Anecdotes: transcribed or documented

By Shawn Callahan. Follow me on Twitter. Filed in Anecdotes.

Obviously anecdotes play a key role in our work. We use these real life business stories to help people see patterns that typically remain hidden using traditional techniques. Recent projects include topics like staff morale, client satisfaction, occupation health and safety and staff work load. Unlike using interviews and surveys you tend to hear what is really happening when people have the opportunity to share their work stories.

There are two ways we collect anecdotes: 1) transcribe people’s anecdotes, usually in an anecdote circle; or 2) hear an anecdote and document it in the words of the listener, after the fact.
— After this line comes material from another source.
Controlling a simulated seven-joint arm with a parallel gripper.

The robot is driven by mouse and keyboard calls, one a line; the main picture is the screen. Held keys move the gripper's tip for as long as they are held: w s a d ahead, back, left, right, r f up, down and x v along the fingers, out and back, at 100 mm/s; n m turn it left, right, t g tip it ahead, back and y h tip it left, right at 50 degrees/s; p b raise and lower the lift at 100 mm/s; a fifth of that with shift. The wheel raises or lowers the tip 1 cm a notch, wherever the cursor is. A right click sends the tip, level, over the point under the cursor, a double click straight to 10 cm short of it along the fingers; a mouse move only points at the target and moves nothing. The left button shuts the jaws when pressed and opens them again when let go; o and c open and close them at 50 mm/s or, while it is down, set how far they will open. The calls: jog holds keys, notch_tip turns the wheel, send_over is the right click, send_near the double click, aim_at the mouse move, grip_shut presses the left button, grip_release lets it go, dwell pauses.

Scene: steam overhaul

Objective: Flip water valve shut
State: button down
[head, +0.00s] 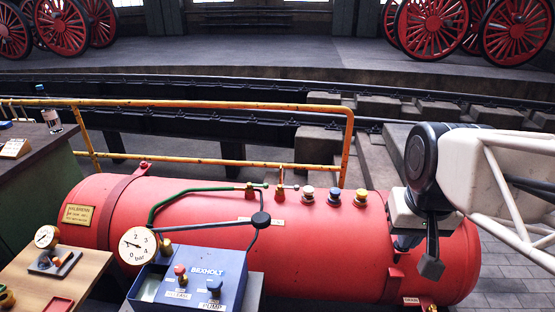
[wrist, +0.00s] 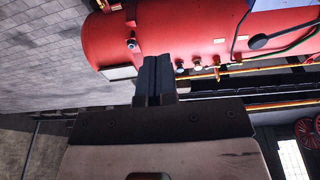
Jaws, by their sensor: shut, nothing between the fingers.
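The red boiler (head: 330,250) lies across the middle of the head view and fills the top of the wrist view (wrist: 190,35). A green pipe (head: 170,200) runs along its top to a brass valve (head: 250,190) with a thin lever. A second small fitting with a red stem (head: 280,190) stands just right of it. I cannot read which one is the water valve. My gripper (head: 431,266) is at the boiler's right end, well right of these valves. In the wrist view its dark fingers (wrist: 153,75) are together and empty.
A blue Bexholt pump box (head: 190,275) with a pressure gauge (head: 138,246) stands in front. A yellow railing (head: 240,104) runs behind. A bottle (head: 50,118) stands on the left bench.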

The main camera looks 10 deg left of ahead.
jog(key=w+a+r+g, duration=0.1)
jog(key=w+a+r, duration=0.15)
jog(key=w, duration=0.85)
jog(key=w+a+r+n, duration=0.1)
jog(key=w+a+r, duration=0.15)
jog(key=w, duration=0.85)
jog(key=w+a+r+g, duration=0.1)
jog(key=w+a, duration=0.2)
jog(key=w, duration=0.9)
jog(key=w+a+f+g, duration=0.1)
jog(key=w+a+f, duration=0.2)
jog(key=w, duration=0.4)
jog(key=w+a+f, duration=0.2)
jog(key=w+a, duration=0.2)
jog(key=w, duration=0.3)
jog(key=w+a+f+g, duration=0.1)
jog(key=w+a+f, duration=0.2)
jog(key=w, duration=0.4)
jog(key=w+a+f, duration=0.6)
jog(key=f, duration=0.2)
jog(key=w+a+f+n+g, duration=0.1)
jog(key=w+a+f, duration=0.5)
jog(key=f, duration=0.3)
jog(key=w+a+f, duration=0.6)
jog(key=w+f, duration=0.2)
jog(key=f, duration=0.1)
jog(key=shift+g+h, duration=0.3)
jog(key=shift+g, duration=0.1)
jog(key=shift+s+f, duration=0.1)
Most of our work uses the first method of transcription but there have been a number of times where I have worked as a type of corporate anthropologist listening and recording the stories I hear.
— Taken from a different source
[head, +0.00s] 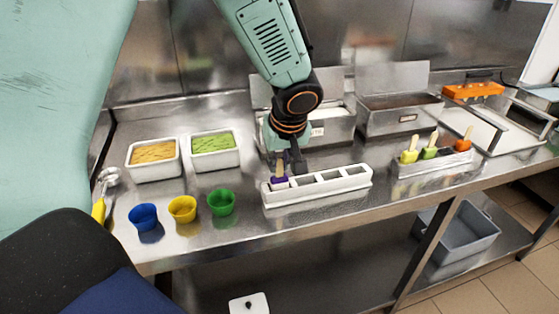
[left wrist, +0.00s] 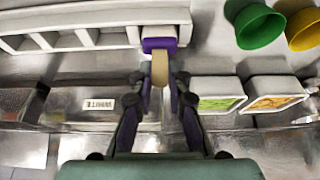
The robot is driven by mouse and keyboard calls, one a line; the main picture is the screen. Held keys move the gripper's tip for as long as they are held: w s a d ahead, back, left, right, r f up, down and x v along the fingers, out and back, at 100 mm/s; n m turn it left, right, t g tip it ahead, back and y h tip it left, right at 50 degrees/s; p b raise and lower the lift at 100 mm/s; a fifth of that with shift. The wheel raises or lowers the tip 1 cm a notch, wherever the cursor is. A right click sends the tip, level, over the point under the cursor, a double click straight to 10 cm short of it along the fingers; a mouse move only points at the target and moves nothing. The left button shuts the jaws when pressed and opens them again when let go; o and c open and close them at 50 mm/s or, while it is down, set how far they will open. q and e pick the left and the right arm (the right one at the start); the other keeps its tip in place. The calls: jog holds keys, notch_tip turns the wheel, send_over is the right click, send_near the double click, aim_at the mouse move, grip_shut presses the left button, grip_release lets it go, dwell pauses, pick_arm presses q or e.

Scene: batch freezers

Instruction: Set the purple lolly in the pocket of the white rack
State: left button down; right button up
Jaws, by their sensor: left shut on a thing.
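The purple lolly (head: 279,181) is upright at the left end pocket of the white rack (head: 320,193), stick up. Its lower part is hidden by the rack's front wall in the head view; how deep it sits I cannot tell. My left gripper (head: 287,166) is shut on its pale wooden stick (left wrist: 160,70). In the left wrist view the purple body (left wrist: 159,44) shows just beyond the fingertips, by the end of the rack (left wrist: 100,12). The rack's other pockets look empty. My right gripper is not in view.
Blue (head: 145,217), yellow (head: 182,209) and green (head: 221,202) cups stand left of the rack. Two ice-cream tubs (head: 153,172) sit behind them. A second rack (head: 430,167) with other lollies stands to the right. Steel lidded bins (head: 400,120) line the back.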

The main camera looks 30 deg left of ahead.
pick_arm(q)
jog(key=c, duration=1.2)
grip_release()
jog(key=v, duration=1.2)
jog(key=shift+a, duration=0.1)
I thought you might like to see a couple of examples. This first example is from a project on occupational health and safety and it has been transcribed verbatim.

You can go the other way and just get extreme neglect, whereas I've seen, in subdivisional work, an instance that didn't result in a death, but near, could have; 30-tonne excavator benching out, bulking out a trench, swings off to the side, releases his bucket, sticks another bucket on and swings back over the trench, bucket falls off, no safety pin.  It's simple.  Bucket falls off, man down trench looking at a target, bucket straight over the top of him, and I mean straight over the top of him.  Now, that was that close to being dead.  But it was just a simple, instead of taking the time to put in a safety pin, which means getting out of the machine and doing so.

Here is one I’ve documented recently after it was told to me.

An industrial designer came up with a type of periscope device you can mount on a rifle to see around corners. The designer’s manager said “stop wasting time with that idea, we have more important things to do. His manager’s boss shared a similar view. One day the designer happened to wander past the Chief Scientist who was having his morning smoko. “What are you working on lad?” the chief asked. He told the chief about his periscope and the chief loved it. He immediately told the Chief of Army who ordered it to be made and put in production. It was a hit. The designer received a medal for his work and his managers were left with egg on their faces.

When a group of people such as decision-makers, planners, clients, are exposed to these anecdotes they begin to detect broad patterns of behaviour and key themes emerge. These insights form the basis of new interventions that are designed by the organisation rather than by an external ‘expert.’